Task objective:
Print all the data, keeping every line exactly as it is.
***** Material provided *****
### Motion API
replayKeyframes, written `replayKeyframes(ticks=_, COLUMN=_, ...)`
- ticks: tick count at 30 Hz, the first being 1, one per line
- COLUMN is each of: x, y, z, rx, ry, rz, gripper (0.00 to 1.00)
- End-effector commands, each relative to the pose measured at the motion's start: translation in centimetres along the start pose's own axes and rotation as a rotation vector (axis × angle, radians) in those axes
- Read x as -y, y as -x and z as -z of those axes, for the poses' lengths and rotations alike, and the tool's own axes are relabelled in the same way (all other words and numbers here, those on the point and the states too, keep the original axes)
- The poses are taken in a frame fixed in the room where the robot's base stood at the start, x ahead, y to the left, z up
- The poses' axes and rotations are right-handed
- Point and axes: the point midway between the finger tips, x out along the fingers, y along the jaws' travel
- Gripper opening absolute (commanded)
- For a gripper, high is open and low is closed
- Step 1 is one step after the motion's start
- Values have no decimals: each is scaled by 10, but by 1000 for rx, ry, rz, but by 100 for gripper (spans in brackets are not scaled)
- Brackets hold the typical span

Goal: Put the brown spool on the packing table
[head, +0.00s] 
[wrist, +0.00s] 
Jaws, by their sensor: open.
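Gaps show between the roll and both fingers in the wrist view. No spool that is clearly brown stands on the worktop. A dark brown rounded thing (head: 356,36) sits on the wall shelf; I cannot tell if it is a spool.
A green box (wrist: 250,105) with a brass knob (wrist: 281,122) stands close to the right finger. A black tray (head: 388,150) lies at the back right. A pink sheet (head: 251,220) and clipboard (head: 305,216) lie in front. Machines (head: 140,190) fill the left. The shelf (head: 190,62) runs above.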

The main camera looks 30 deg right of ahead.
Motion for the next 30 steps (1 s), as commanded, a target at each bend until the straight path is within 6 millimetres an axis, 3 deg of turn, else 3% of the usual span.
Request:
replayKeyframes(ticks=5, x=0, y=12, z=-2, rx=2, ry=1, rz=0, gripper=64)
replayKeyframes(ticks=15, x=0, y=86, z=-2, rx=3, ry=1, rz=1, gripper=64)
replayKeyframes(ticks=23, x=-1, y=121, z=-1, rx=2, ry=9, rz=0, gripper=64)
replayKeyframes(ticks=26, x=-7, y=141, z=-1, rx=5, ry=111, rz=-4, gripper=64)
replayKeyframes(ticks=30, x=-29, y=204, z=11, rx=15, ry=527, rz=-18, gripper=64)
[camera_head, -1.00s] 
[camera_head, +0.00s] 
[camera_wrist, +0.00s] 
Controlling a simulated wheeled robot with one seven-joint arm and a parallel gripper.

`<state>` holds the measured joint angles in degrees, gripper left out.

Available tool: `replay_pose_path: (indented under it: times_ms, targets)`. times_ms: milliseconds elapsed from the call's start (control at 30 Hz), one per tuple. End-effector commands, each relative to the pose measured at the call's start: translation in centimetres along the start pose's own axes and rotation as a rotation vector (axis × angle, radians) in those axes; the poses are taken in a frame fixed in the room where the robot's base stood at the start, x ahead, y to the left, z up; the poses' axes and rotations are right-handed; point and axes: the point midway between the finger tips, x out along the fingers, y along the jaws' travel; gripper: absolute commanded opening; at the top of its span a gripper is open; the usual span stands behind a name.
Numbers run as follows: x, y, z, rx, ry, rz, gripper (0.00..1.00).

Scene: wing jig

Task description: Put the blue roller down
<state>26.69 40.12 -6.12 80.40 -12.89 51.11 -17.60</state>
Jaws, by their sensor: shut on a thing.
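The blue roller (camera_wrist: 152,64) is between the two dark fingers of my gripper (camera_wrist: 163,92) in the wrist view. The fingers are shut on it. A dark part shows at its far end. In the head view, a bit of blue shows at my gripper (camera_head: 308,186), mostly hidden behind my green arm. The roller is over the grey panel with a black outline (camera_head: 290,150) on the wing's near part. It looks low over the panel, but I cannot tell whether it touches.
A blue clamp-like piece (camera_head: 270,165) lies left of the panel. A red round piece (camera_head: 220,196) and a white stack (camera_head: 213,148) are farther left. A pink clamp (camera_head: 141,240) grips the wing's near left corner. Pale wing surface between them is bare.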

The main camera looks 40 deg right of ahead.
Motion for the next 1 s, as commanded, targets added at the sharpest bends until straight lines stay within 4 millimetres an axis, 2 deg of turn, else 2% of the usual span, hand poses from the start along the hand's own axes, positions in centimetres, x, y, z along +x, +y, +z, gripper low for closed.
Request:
*****
Task response:
### Motion API
replayKeyframes, written `replayKeyframes(ticks=_, COLUMN=_, ...)`
- ticks: tick count at 30 Hz, the first being 1, one per line
- COLUMN is each of: x, y, z, rx, ry, rz, gripper (0.00 to 1.00)
- End-effector commands, each relative to the pose measured at the motion's start: translation in centimetres along the start pose's own axes and rotation as a rotation vector (axis × angle, radians) in those axes
- Read x as -y, y as -x and z as -z of those axes, for the poses' lengths and rotations alike, and the tool's own axes are relabelled in the same way (all other words and numbers here, those on the point and the states too, keep the original axes)
- The poses are taken in a frame fixed in the room where the robot's base stood at the start, x ahead, y to the left, z up
- The poses' axes and rotations are right-handed
- Point and axes: the point midway between the finger tips, x out along the fingers, y along the jaws' travel
- Gripper opening absolute (commanded)
- For a gripper, high is open and low is closed
- Step 1 is one step after the motion's start
- Values have no decimals: each is scaled by 10, but by 1000 for rx, ry, rz, but by 100 for gripper (spans in brackets are not scaled)
- Brackets hold the typical span

Goal: Put the brown spool on the packing table
[head, +0.00s] 
[wrist, +0.00s] 
Jaws, by their sensor: open.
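Gaps show between the roll and both fingers in the wrist view. No spool that is clearly brown stands on the worktop. A dark brown rounded thing (head: 356,36) sits on the wall shelf; I cannot tell if it is a spool.
A green box (wrist: 250,105) with a brass knob (wrist: 281,122) stands close to the right finger. A black tray (head: 388,150) lies at the back right. A pink sheet (head: 251,220) and clipboard (head: 305,216) lie in front. Machines (head: 140,190) fill the left. The shelf (head: 190,62) runs above.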

The main camera looks 30 deg right of ahead.
Motion for the next 30 steps (1 s), as commanded, a target at each bend until the straight path is within 6 millimetres an axis, 3 deg of turn, else 3% of the usual span.
Request:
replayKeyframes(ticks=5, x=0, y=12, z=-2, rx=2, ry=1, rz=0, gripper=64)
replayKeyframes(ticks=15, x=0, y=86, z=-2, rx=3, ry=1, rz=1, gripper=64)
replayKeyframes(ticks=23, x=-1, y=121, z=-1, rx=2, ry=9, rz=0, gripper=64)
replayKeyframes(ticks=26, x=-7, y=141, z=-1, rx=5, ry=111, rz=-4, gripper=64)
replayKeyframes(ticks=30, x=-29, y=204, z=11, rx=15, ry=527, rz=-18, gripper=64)
[camera_head, -1.00s] 
[camera_head, +0.00s] 
[camera_wrist, +0.00s] 
Controlling a simulated wheeled robot with one seven-joint arm and a parallel gripper.

`<state>` holds the measured joint angles in degrees, gripper left out.

Available tool: `replay_pose_path: (indented under it: times_ms, targets)`. times_ms: milliseconds elapsed from the call's start (control at 30 Hz), one per tuple. End-effector commands, each relative to the pose measured at the call's start: translation in centimetres along the start pose's own axes and rotation as a rotation vector (axis × angle, radians) in those axes; the poses are taken in a frame fixed in the room where the robot's base stood at the start, x ahead, y to the left, z up; the poses' axes and rotations are right-handed; point and axes: the point midway between the finger tips, x out along the fingers, y along the jaws' travel; gripper: absolute commanded opening; at the top of its span a gripper is open; the usual span stands behind a name.
Numbers run as follows: x, y, z, rx, ry, rz, gripper (0.00..1.00).

Scene: wing jig

Task description: Put the blue roller down
<state>26.69 40.12 -6.12 80.40 -12.89 51.11 -17.60</state>
Jaws, by their sensor: shut on a thing.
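The blue roller (camera_wrist: 152,64) is between the two dark fingers of my gripper (camera_wrist: 163,92) in the wrist view. The fingers are shut on it. A dark part shows at its far end. In the head view, a bit of blue shows at my gripper (camera_head: 308,186), mostly hidden behind my green arm. The roller is over the grey panel with a black outline (camera_head: 290,150) on the wing's near part. It looks low over the panel, but I cannot tell whether it touches.
A blue clamp-like piece (camera_head: 270,165) lies left of the panel. A red round piece (camera_head: 220,196) and a white stack (camera_head: 213,148) are farther left. A pink clamp (camera_head: 141,240) grips the wing's near left corner. Pale wing surface between them is bare.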

The main camera looks 40 deg right of ahead.
Motion for the next 1 s, as commanded, targets added at the sharpest bends until straight lines stay within 4 millimetres an axis, 2 deg of turn, else 2% of the usual span, hand poses from the start along the hand's own axes, positions in centimetres, x, y, z along +x, +y, +z, gripper low for closed.
Request:

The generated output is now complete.